The European Union’s proposed General Data Protection Regulation will not make life easier for companies.
But there is good news. Ian Walden (pictured), professor of information and communications law at Queen Mary, University of London, will reassure delegates at the 2015 Data Governance Europe conference in London in May that their jobs are safe.
There will be plenty to do after the regulation is implemented, he will say in a keynote talk, ‘Can we see clearly yet? Data protection reforms’.
The regulation has been a long time coming. In January 2012, the European Commission revealed the draft of the regulation, which will replace the 1995 Data Protection Directive. As a regulation, it will be EU-level law – not, as with a directive, something to be implemented by each member state. Each national regulator, such as the Information Commissioner’s Office in the UK, will oversee the same regime.
The EU’s European Council has been aiming for adoption of the regulation in 2015, but years of discussion have combined to make that unlikely. “There is a gap between what the Council wants, which is data controller-friendly, and what the [European] Parliament wants, which is more friendly to data subjects, or citizens,” says Walden.
“There will need to be some concessions on both sides. And, once implemented, there will be a greater need for co-ordination among the regulators in the member states. That will take time.”
Although it seems the “one-stop shop” approach, to be incorporated in the new regime, will be a boon to non-European – particularly US – companies, it will not be so straightforward, says Walden. If a data subject in France has a complaint with a company whose main European establishment is in the UK, where will he or she go?
For more on EU data protection regulation
It would be easier to lodge the complaint in Paris, but the new regime would suggest the Information Commissioner’s Office in Wilmslow.
But what if, in the meantime, the UK votes to leave the EU in a referendum?

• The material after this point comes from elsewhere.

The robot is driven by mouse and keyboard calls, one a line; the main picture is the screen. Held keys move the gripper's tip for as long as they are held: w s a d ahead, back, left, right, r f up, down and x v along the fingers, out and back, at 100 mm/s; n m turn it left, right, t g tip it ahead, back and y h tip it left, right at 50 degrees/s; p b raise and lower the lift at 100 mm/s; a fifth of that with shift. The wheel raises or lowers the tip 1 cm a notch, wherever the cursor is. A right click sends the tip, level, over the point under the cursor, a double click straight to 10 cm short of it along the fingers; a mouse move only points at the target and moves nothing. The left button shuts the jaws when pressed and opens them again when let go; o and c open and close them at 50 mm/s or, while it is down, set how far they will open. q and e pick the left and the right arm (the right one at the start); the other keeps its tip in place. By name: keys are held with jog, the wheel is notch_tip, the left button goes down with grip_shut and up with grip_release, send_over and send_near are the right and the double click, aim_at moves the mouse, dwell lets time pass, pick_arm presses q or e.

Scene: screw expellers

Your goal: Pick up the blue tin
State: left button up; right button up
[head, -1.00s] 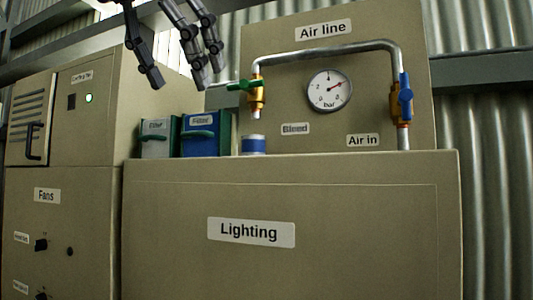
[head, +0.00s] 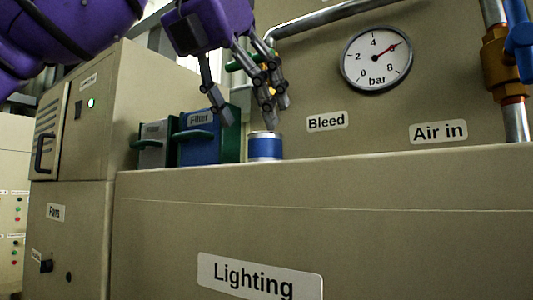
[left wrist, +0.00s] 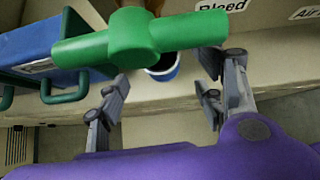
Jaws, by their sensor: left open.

Or what would be the impact of a referendum, and its preceding negotiations by a newly elected Conservative government?
“The UK is recognised as having a liberal data protection regime," says Walden. “A prospective UK pull-out will not be good news for UK business in relation to ensuring that the final regulation will be suitable. The country’s negotiating stance would be undermined.”
In the meantime, the course of European case law has been effecting change. The ‘right to be forgotten’ that the new regulation was to have enshrined has turned out to be encoded in existing European legislation – the 1995 Data Protection Directive – after all.
The European Court of Justice’s May 2014 ruling against Google, following referral of a case from a Spanish court, means that privacy trumps not only the search engine company’s private corporate interests, but the more general public good of having access to comprehensive sets of search results.
“To me, that was a surprising verdict, based on scant analysis,” says Walden. “It has a potential chilling effect on freedom of expression.”
He also expresses discomfort with the notion that data subjects should own their own data in a legal sense, able to trade it as a commodity for their own commercial gain. “By making information property, you reduce access to freedom of expression,” he says. “It has implications for newspapers publishing information, for example, which becomes theft or expropriation if personal data is deemed to be property.
Personal data as property
“Personal data does not fall within traditional concepts of property; it can also be public, like the electoral roll, for instance. Even if you argue that data does have property-like characteristics, in that you can control it – having it erased, say – you don’t own your personal data. It is important not to give people unrealistic expectations.
“And enthusiasts [for owning and trading one’s own data] tend to be sophisticated in ways that are not true of most people, who are just not interested in this kind of thing.”
Meanwhile, data management professionals will see their roles become “more front and central” in their corporate organisations, says Walden. “If you say that intellectual property and personal data are the top assets of companies now – the new fuel – and if you have a comprehensive legal regime to protect the former, why not the latter?”
Whatever the final shape of the General Data Protection Regulation, says Walden, “this is not going to be easier for companies”. He adds: “It is nonsense to think it will reduce bureaucracy. If anything, there will be more compliance burdens on data controllers and data processors.
“And whatever the precise scale of fines for non-compliance, it will be very significant – 5% of global annual turnover, as proposed, is significant. Under UK law already, a data subject no longer has to show economic loss, just ‘distress’.
“US companies targeting EU citizens, in particular, will have to take data protection more seriously, although ongoing negotiations between the US and EU over a common data protection framework may take even longer than reaching agreement over the Regulation.”